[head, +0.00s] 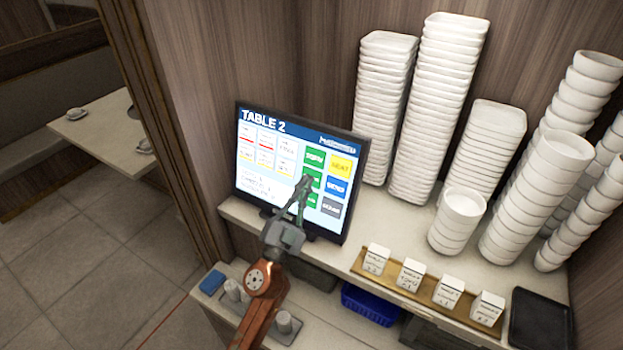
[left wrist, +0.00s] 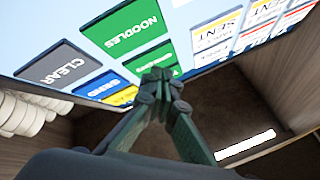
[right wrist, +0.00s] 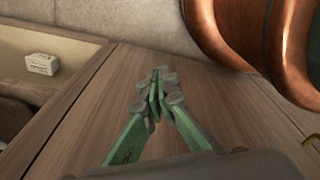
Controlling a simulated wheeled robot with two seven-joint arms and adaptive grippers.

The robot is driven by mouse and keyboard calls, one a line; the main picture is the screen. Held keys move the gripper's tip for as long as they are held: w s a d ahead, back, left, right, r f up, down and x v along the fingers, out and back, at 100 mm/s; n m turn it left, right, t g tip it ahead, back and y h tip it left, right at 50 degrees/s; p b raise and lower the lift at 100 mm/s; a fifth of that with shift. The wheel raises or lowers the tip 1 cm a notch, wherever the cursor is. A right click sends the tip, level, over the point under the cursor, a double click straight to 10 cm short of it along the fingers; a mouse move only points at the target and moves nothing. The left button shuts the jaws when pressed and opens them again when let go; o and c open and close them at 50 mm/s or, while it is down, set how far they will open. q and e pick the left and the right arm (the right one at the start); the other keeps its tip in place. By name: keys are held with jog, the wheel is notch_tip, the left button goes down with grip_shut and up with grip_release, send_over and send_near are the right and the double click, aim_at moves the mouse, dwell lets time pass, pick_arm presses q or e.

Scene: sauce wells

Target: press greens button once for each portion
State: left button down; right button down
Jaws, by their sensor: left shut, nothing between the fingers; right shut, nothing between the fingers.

───

▸ **Instruction**
Only the lines from the top of the data through the line with "Controlling a simulated" should be quoted, exactly and with both ends kept; skip the pictures.

▸ **The answer**
[head, +0.00s] 
[left wrist, +0.00s] 
[right wrist, +0.00s] 
Controlling a simulated wheeled robot with two seven-joint arms and adaptive grippers.

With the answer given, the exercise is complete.